Rimuovendo la pietra dal sepolcro, Dio l’ha rimossa anche dal nostro cuore perché la nostra vita non rimanga prigioniera della paura e della disperazione. Spesso abbiamo paura che tutto possa finire sotto le macerie della superbia umana, chiusa dentro il nostro egoismo. La disperazione è purtroppo ancora diffusa ai nostri giorni e a volte è come un macigno, una grossa pietra che chiude le porte alla speranza e che ci impedisce di aprirci agli altri. Con la sua Pasqua Gesù ci offre la forza e il coraggio di andare oltre, di correre, come hanno fatto i discepoli, di non fermarci davanti alla tomba ma di entrare, di deporre tutte le nostre paure, i nostri peccati e le nostre chiusure, lasciandoci inondare dalla luce del Risorto per andare ad asciugare le lacrime di tanti cuori affranti, per portare a tutti quelli che incontriamo lungo le strade che sembrano senza uscita la sua gioia, il suo amore e la sua speranza.

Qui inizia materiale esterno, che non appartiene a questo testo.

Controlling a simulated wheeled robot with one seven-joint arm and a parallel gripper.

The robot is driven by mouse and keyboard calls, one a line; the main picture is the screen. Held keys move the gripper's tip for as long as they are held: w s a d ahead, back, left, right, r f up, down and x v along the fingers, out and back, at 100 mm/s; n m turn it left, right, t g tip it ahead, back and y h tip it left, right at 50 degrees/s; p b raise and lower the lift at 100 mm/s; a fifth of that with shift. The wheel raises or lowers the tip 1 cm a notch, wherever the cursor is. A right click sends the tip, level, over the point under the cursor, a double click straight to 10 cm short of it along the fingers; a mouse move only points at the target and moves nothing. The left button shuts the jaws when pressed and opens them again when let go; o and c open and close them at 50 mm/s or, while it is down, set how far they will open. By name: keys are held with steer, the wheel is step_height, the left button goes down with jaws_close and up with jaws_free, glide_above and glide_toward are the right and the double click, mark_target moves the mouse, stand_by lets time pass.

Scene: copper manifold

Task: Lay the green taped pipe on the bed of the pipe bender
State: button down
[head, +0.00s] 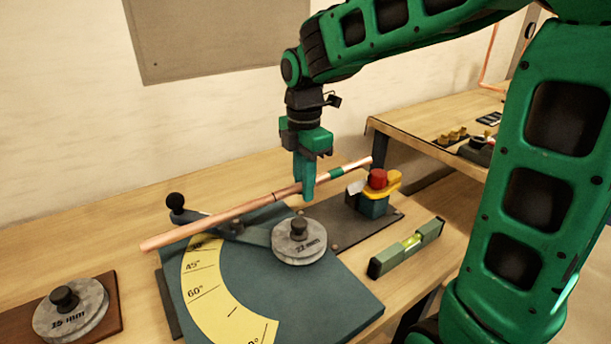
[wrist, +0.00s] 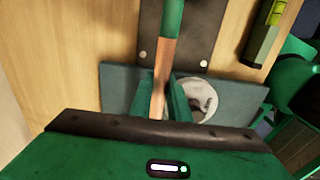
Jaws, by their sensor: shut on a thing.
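The copper pipe (head: 235,212) with a band of green tape (head: 337,172) runs slantwise over the back of the pipe bender. My gripper (head: 305,190) points down and is shut on the pipe near its middle, left of the green tape. In the wrist view the pipe (wrist: 166,60) passes between my fingers (wrist: 163,103), its green part at the top. The pipe bender is a blue-grey plate (head: 335,295) with a yellow angle scale and a round 22 mm die (head: 299,241). The pipe lies behind the die in the picture; I cannot tell whether it touches the bed.
A black-knobbed lever (head: 176,201) is at the bender's back left. A red-topped yellow and teal device (head: 378,182) stands near the pipe's right end. A spirit level (head: 407,249) lies right of the bender. A 15 mm die (head: 70,310) sits on a brown board at left.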

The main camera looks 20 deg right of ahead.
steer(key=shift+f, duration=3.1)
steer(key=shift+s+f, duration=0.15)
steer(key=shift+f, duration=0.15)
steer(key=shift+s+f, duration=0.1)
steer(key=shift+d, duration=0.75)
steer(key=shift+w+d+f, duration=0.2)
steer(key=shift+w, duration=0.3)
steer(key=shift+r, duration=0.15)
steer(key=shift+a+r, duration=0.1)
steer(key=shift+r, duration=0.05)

Con le parole del vescovo Tonino Bello, desidero farvi i più cari auguri si una Santa Pasqua: “La Pasqua frantumi le nostre paure e ci faccia vedere le tristezze, le malattie, i soprusi, e perfino la morte, dal versante giusto: quello del «terzo giorno». Da quel versante le croci sembreranno antenne, piazzate per farci udire la musica del cielo. Le sofferenze del mondo non saranno per noi i rantoli dell’agonia, ma i travagli del parto. E le stigmate, lasciate dai chiodi nelle nostre mani crocifisse, saranno le feritoie attraverso le quali scorgeremo fin d’ora le luci di un mondo nuovo”.